Selama penerapan kebijakan tersebut, Pemerintah daerah bersama Forum Komunikasi Pimpinan Daerah (Forkopimda) melakukan evaluasi berkala. Hasil yang sangat dirasa diantaranya:
1) pusat kota menjadi tertib,
2)seputaran Masjid Syiarul Islam lebih bersih dan asri,
3) tumbuhnya komunitas ekonomi baru,
4) menurunnya pungutan liar, dan
5) peningkatan pendapatan asli daerah (PAD) terutama dari sektor parkir.
Ada target jangka panjang terkait kebijakan penataan pusat kota ini diantaranya:
1) menjadikan Kuningan kota wisata yang bersih dan tertib dengan destinasi kuliner 24 jam;
2) menumbuhkan kreatifitas seni budaya dan ekonomi kreatif di masing-masing Puspa karena di setiap Puspa disediakan fasilitas pentas seni budaya;
3) menjadikan pusat transaksi digital;
4) menjadikan pusat pengolahan sampah dari limbah penjualan menjadi pupuk organik dan sampah daur ulang,
5) pemberdayaan anak jalanan (anak punk) untuk dapat diberdayakan sesuai minat dan bakatnya.

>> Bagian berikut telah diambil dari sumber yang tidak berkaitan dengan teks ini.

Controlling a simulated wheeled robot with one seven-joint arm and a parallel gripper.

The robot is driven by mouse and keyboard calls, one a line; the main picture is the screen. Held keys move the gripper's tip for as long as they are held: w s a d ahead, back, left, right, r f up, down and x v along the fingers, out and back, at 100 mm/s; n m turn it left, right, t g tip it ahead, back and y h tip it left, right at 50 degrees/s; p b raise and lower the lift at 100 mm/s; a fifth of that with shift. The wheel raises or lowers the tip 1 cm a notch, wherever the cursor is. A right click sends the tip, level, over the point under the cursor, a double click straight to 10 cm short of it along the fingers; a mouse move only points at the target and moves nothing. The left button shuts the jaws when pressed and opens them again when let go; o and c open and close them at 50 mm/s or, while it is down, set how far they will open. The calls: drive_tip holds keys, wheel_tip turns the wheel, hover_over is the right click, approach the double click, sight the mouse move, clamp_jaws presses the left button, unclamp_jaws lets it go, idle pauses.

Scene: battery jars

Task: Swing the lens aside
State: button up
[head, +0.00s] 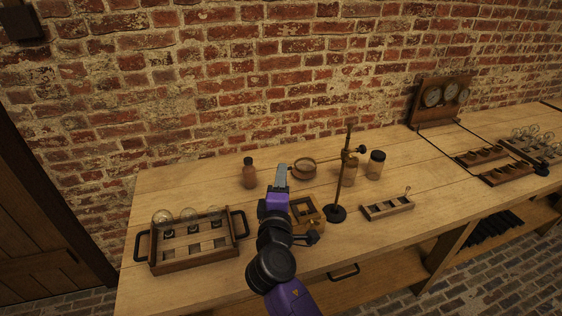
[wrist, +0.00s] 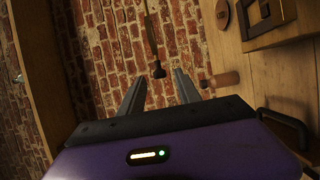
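The round brass-rimmed lens (head: 304,168) sits on a thin arm reaching left from an upright stand (head: 345,178) with a dark round base. My gripper (head: 282,169) is just left of the lens, over the bench. In the wrist view my gripper (wrist: 160,88) has its two fingers spread with nothing between them. Beyond the fingertips is a slim brown piece with a black knob (wrist: 158,71); it appears to be the lens edge-on with its handle, apart from the fingers. A wooden box with a square opening (head: 305,209) lies below the lens, partly behind my arm.
A brown bottle (head: 249,174) stands left of my gripper; it also shows in the wrist view (wrist: 222,79). A tray of bulbs (head: 193,255) is at front left. The brick wall closes the back.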

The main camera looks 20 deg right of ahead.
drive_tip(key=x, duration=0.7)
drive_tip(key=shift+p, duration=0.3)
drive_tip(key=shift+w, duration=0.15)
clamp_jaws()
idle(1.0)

Di sisi lain hasil evaluasi Tim terdapat 2 dampak signifikan yang perlu dilakukan penyesuaian implementasinya yaitu:
*Pertama* permintaan pembukaan jalan dari pemilik pertokoan siliwangi karena dianggap menurunkan kunjungan konsumen, dan *Kedua* masih adanya PKL sekitar taman kota yang belum terelokasi ke lokasi yang baru karena keterbatasan ruang di area relokasi.
Terhadap 2 dampak tersebut, Pemerintah Daerah sedang mengambil langkah alternatif lanjutan yaitu:
1. Untuk permintaan pembukaan jalan dari pemilik pertokoan Siliwangi akan dilakukan pembukaan arus lalu lintas dengan pembatasan hanya kendaraan pribadi yang melintas, penyediaan jalur loading barang kiri kanan jalan untuk proses loading pertokoan Siliwangi. Selain itu terus dilakukan penambahan dan pembangunan fasilitas-fasilitas umum yang dibutuhkan sepanjang area pertokoan.
2. Untuk sisa PKL yang belum terelokasi sedang disiapkan penambahan area lapak PKL di Puspa Langlangbuana dan alih fungsi Pasar Rakyat Langlangbuana yg belum optimal digunakan oleh pedagang untuk berjual beli.
Proses penataan sedang dilakukan agar lokasi yang baru layak digunakan. Proses lain yang sedang ditempuh adalah pendataan sasaran PKL yang akan direlokasi agar terpenuhi asas keadilan dimana satu orang atau satu keluarga hanya memiliki satu lapak untuk pemerataan.
Dan tantangan berikutnya adalah memastikan bahwa area publik yang menurut peraturan perundang-undangan tidak diperbolehkan digunakan untuk berjualan atau aktivitas lainnya.
3. Melakukan kampanye budaya jalan kaki agar pola pikir dan budaya ingin mencapai tujuan secara langsung dapat dirubah.
*Terakhir*, implemantasi kebijakan tentunya membutuhkan waktu yang tidak sebentar karena selain proses pembangunan infrastruktur, juga merubah pola pikir dan budaya yang selama ini sudah turun temurun dilakukan.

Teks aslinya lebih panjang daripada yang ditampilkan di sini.